Initial Experiments in Molecular Gastronomy

2012.01.21 in fooding

A while back, I watched the No Reservations episode filmed surrounding the final days of el Bulli; the Catalonian restaurant often called the best in the world.

Since then, in the back of my mind, I've known that food can be more interesting than we usually make it, through the introduction of chemistry! Those who know me probably realize that the passion and culture of the food (which drove el Bulli) wouldn't be nearly as exciting to me as the application of science — not the most noble reasoning, and certainly not the takeaway anyone involved in that episode intended, but still very exciting from my perspective!

I left that knowledge alone for a while, moved out here, and became extremely lazy about cooking.
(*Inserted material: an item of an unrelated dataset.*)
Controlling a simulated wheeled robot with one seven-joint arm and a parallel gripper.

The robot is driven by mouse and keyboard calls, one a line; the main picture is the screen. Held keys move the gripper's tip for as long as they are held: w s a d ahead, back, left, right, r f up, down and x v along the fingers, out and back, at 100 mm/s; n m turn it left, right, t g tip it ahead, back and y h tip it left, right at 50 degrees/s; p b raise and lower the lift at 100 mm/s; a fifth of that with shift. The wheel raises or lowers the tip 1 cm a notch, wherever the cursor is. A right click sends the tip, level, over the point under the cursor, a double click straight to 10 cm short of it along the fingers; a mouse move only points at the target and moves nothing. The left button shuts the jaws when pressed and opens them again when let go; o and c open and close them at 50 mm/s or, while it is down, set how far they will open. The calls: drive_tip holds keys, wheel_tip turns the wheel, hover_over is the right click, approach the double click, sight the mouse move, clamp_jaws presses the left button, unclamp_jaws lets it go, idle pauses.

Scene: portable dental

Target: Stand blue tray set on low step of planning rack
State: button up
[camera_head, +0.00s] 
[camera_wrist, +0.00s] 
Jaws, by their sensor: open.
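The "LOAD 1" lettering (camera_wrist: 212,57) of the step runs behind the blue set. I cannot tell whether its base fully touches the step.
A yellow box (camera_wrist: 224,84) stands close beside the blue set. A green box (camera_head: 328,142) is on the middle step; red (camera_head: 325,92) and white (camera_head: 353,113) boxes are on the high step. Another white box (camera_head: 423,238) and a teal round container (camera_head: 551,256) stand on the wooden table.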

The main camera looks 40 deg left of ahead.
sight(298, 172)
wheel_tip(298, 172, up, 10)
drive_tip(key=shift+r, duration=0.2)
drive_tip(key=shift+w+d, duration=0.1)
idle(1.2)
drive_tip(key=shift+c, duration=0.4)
Recently, though, I decided I'd play with some of the basic techniques of molecular gastronomy, just to see how it worked. After some trouble I managed to acquire a supply of basic ingredients — after all, they're not the kinds of things you can easily find in an ordinary grocery store.

I'm beginning with just the simplest techniques first, attempting to learn separate components before combining them into anything actually interesting. I imagine what I've managed so far might appear more boring than normal food, from the outside, but the possibilities are what excite me!

In fact, I've tried just two techniques so far, out of the many yet invented — the simplest: spherification and gelification, and only in their most basic forms.


Spherification involves constructing a skin around a liquid, using calcium lactate and sodium alginate.

1/3 cup lemonade
4 grams C6H10CaO6

The target liquid is combined with calcium lactate, then frozen in small spherical portions. I chose lemonade simply because it was on hand, and seemed like a reasonable liquid to have "exploding" in your mouth.

1/4 cup water
2 grams NaC6H7O6
Next, the sodium alginate is dissolved in water, to make the spherification bath. While the spheres are freezing, the bath is refrigerated.

Once the spheres are completely frozen, they are removed from their molds, and dropped into the bath. After a few minutes, they are removed from the bath and washed in water, to prevent further growth of the skin.

Once the spheres have completely melted, they are ready for consumption:

There are a few things that I'm planning on changing next time:
  1. I left my spheres in the sodium alginate bath for too long; the skin was slightly thicker than I'd have liked. My understanding is that the reaction that creates the skin continues until it's removed from the bath and washed.
  2. The skin of my spheres was not particularly smooth. I believe that a rounder and smoother mold might have helped with this. Also, I didn't have a powered hand mixer to combine the sodium alginate and water; a more well-mixed bath might have helped in the smoothness department.
  3. There were air pockets in all of my spheres! They floated in the sodium alginate bath; I need to find a way to suspend them deeper without impacting their shape.
  4. My spheres were a bit too big. Luckily, there's an easy solution to this!
Verdict: more experimentation required! (and yet still delicious)


While both gelification and spherification are often used to make spheres, there's one key difference: gelification involves turning the entire material into a gel! Agar is the key ingredient in this process; the same algae-derived material used to keep microbes happy on petri dishes!

Conveniently, gelification is extremely simple; a target liquid is heated to boiling, and usually watered down somewhat. Agar is added, in its powdered form, and mixed in thoroughly. This mixture is then shaped as desired, and then cooled; agar is a liquid above 85°C, so the cooling process is the key to bringing it back into its solid state.

The shaping process is where most of the differentiation happens; one relatively easy shape to make is tiny spheres, resembling caviar. In order to make small spherical gels, a mechanism for creating droplets of liquid is required. After reading a bit, I found that people commonly use chilled vegetable oil. In the end, using a pipette to drop the near-boiling liquid mixture into oil that had been sitting in the freezer for a while turned out to do just the trick:

1/3 cup water
1/2 cup honey
2 grams agar

Once the supply of boiling honey is depleted, the spheres are retrieved and washed in water.

After making "honey caviar", I made a few notes to myself:
  1. The balls were extremely uneven. I had used an unfortunately large and hard to control pipette; for later experiments, I found a more appropriate one, with a small tip.
  2. The honey taste was extremely subtle; perhaps cutting down on the water would help.

I took another stab at gelification today, in the construction of a ridiculously time-consuming burger:

1/4 cup water
1/2 cup mustard
2 grams agar

1/4 cup water
1/2 cup ketchup
2 grams agar

The only difference between the preparation of the ketchup and mustard was in the cooling stage; the ketchup was cooled in the same way as the honey; dropped from a pipette (more appropriately sized this time!) into freezer-chilled vegetable oil. The mustard, on the other hand, was fed into surgical tubing, which I then placed in ice water. After a few minutes I used a syringe to force air into one end of the tube, slowly forcing the mustard out the other, leaving behind a stringy spaghetti-like condiment that was so solid it could be picked up in your hands!

The two were then combined to great effect:

I'm quite pleased with how this, my third experiment, turned out; still, there are many more left to be done! If you have any ideas, let me know!